→ Data block:
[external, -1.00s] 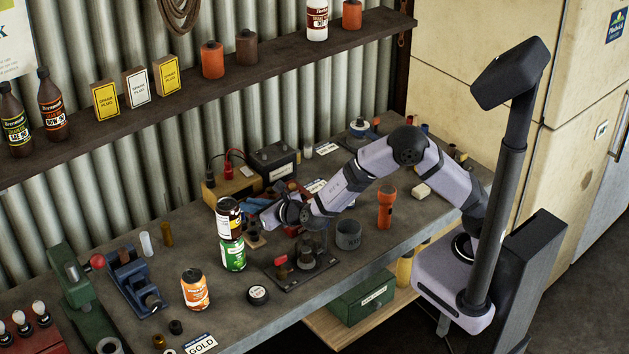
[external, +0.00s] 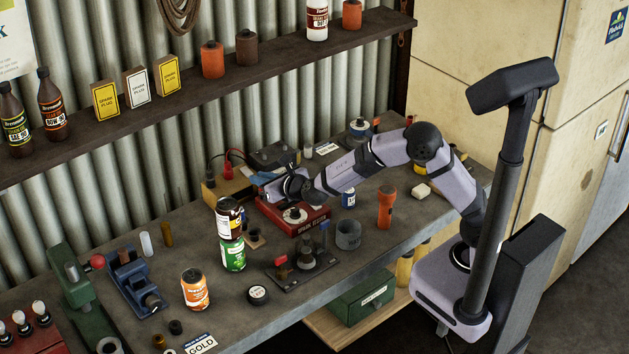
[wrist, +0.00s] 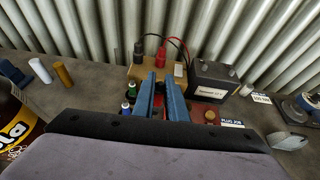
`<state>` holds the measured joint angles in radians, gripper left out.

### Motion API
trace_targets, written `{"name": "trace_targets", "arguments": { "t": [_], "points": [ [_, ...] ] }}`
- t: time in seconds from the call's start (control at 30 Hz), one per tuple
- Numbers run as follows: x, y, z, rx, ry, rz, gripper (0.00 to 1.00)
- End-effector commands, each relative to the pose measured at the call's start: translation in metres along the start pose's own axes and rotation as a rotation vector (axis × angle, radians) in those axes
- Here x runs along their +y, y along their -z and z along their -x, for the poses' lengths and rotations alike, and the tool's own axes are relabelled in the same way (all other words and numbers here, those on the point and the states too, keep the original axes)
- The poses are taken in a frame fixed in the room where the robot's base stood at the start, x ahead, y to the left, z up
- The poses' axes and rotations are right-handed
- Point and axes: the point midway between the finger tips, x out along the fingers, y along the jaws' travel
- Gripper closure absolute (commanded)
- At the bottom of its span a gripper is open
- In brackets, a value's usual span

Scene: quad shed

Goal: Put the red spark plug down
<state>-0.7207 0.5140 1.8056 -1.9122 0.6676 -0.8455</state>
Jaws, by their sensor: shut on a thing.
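My gripper (wrist: 165,98) shows in the wrist view as two blue fingers, close together, pointing at the back of the bench. They are shut on a thing of which only a small dark reddish part shows between them; I take it to be the red spark plug. In the external view, my gripper (external: 264,179) is above the back of the bench, just behind the red spark plug box (external: 310,222). The held thing cannot be made out there. Other plugs (wrist: 129,107) with pale tops stand left of the fingers in the wrist view.
A tan box (wrist: 140,72) with red and black leads and a dark battery (wrist: 213,82) stand behind the fingers. Stacked cans (external: 232,255), an orange can (external: 195,290) and an orange torch (external: 386,207) stand on the bench. Bare bench lies between the cans and the vise (external: 135,283).

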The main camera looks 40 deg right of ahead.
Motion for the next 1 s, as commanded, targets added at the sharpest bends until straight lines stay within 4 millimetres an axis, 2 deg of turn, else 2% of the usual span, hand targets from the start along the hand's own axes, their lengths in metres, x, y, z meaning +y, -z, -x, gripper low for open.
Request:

→ Task details:
With the pictures left out, restate word for word every line of the data above, from the first down to the line that contains "- Here x runs".

→ Final result:
[external, -1.00s] 
[external, +0.00s] 
[wrist, +0.00s] 
`<state>` holds the measured joint angles in radians, gripper left out.

### Motion API
trace_targets, written `{"name": "trace_targets", "arguments": { "t": [_], "points": [ [_, ...] ] }}`
- t: time in seconds from the call's start (control at 30 Hz), one per tuple
- Numbers run as follows: x, y, z, rx, ry, rz, gripper (0.00 to 1.00)
- End-effector commands, each relative to the pose measured at the call's start: translation in metres along the start pose's own axes and rotation as a rotation vector (axis × angle, radians) in those axes
- Here x runs along their +y, y along their -z and z along their -x, for the poses' lengths and rotations alike, and the tool's own axes are relabelled in the same way (all other words and numbers here, those on the point and the states too, keep the original axes)

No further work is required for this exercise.